TASK DETAILS -
Provide the data again in its entirety, exactly as given.

Stored dataset items -
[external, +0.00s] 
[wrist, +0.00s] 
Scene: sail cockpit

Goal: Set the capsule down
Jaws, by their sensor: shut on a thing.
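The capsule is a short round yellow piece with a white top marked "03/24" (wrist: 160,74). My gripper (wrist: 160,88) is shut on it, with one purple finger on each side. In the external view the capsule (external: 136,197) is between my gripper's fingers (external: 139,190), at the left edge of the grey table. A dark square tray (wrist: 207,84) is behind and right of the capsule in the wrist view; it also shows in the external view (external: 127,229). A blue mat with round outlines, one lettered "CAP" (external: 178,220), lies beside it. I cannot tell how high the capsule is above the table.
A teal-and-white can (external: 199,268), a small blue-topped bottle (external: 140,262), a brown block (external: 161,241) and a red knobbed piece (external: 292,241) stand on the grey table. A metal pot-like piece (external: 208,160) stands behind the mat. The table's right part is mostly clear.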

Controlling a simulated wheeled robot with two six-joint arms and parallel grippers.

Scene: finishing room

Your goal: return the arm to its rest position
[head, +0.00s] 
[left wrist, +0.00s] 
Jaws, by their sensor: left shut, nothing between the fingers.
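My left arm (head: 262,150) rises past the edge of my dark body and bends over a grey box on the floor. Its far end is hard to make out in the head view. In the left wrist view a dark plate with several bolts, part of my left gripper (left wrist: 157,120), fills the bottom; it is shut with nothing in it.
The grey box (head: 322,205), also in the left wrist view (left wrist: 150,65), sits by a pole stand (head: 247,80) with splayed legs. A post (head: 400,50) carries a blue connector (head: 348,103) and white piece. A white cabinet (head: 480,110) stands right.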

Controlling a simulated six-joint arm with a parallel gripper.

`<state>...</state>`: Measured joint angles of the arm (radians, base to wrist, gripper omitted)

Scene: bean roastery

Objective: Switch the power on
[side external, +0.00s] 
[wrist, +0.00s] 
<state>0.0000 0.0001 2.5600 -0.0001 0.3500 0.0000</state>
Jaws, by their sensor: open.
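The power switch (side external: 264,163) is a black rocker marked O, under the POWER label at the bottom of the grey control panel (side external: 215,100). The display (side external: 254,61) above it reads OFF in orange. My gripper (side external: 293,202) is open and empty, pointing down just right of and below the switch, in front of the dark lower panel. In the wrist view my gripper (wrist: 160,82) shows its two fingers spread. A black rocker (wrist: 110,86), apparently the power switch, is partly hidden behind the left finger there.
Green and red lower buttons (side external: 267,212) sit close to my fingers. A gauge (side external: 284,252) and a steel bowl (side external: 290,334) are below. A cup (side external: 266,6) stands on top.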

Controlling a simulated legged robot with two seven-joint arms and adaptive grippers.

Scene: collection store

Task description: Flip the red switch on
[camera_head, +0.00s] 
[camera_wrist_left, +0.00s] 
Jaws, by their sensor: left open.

REPLY TO THE TASK -
[external, +0.00s] 
[wrist, +0.00s] 
Scene: sail cockpit

Goal: Set the capsule down
Jaws, by their sensor: shut on a thing.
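The capsule is a short round yellow piece with a white top marked "03/24" (wrist: 160,74). My gripper (wrist: 160,88) is shut on it, with one purple finger on each side. In the external view the capsule (external: 136,197) is between my gripper's fingers (external: 139,190), at the left edge of the grey table. A dark square tray (wrist: 207,84) is behind and right of the capsule in the wrist view; it also shows in the external view (external: 127,229). A blue mat with round outlines, one lettered "CAP" (external: 178,220), lies beside it. I cannot tell how high the capsule is above the table.
A teal-and-white can (external: 199,268), a small blue-topped bottle (external: 140,262), a brown block (external: 161,241) and a red knobbed piece (external: 292,241) stand on the grey table. A metal pot-like piece (external: 208,160) stands behind the mat. The table's right part is mostly clear.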

Controlling a simulated wheeled robot with two six-joint arms and parallel grippers.

Scene: finishing room

Your goal: return the arm to its rest position
[head, +0.00s] 
[left wrist, +0.00s] 
Jaws, by their sensor: left shut, nothing between the fingers.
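My left arm (head: 262,150) rises past the edge of my dark body and bends over a grey box on the floor. Its far end is hard to make out in the head view. In the left wrist view a dark plate with several bolts, part of my left gripper (left wrist: 157,120), fills the bottom; it is shut with nothing in it.
The grey box (head: 322,205), also in the left wrist view (left wrist: 150,65), sits by a pole stand (head: 247,80) with splayed legs. A post (head: 400,50) carries a blue connector (head: 348,103) and white piece. A white cabinet (head: 480,110) stands right.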

Controlling a simulated six-joint arm with a parallel gripper.

`<state>...</state>`: Measured joint angles of the arm (radians, base to wrist, gripper omitted)

Scene: bean roastery

Objective: Switch the power on
[side external, +0.00s] 
[wrist, +0.00s] 
<state>0.0000 0.0001 2.5600 -0.0001 0.3500 0.0000</state>
Jaws, by their sensor: open.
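The power switch (side external: 264,163) is a black rocker marked O, under the POWER label at the bottom of the grey control panel (side external: 215,100). The display (side external: 254,61) above it reads OFF in orange. My gripper (side external: 293,202) is open and empty, pointing down just right of and below the switch, in front of the dark lower panel. In the wrist view my gripper (wrist: 160,82) shows its two fingers spread. A black rocker (wrist: 110,86), apparently the power switch, is partly hidden behind the left finger there.
Green and red lower buttons (side external: 267,212) sit close to my fingers. A gauge (side external: 284,252) and a steel bowl (side external: 290,334) are below. A cup (side external: 266,6) stands on top.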

Controlling a simulated legged robot with two seven-joint arms and adaptive grippers.

Scene: collection store

Task description: Flip the red switch on
[camera_head, +0.00s] 
[camera_wrist_left, +0.00s] 
Jaws, by their sensor: left open.

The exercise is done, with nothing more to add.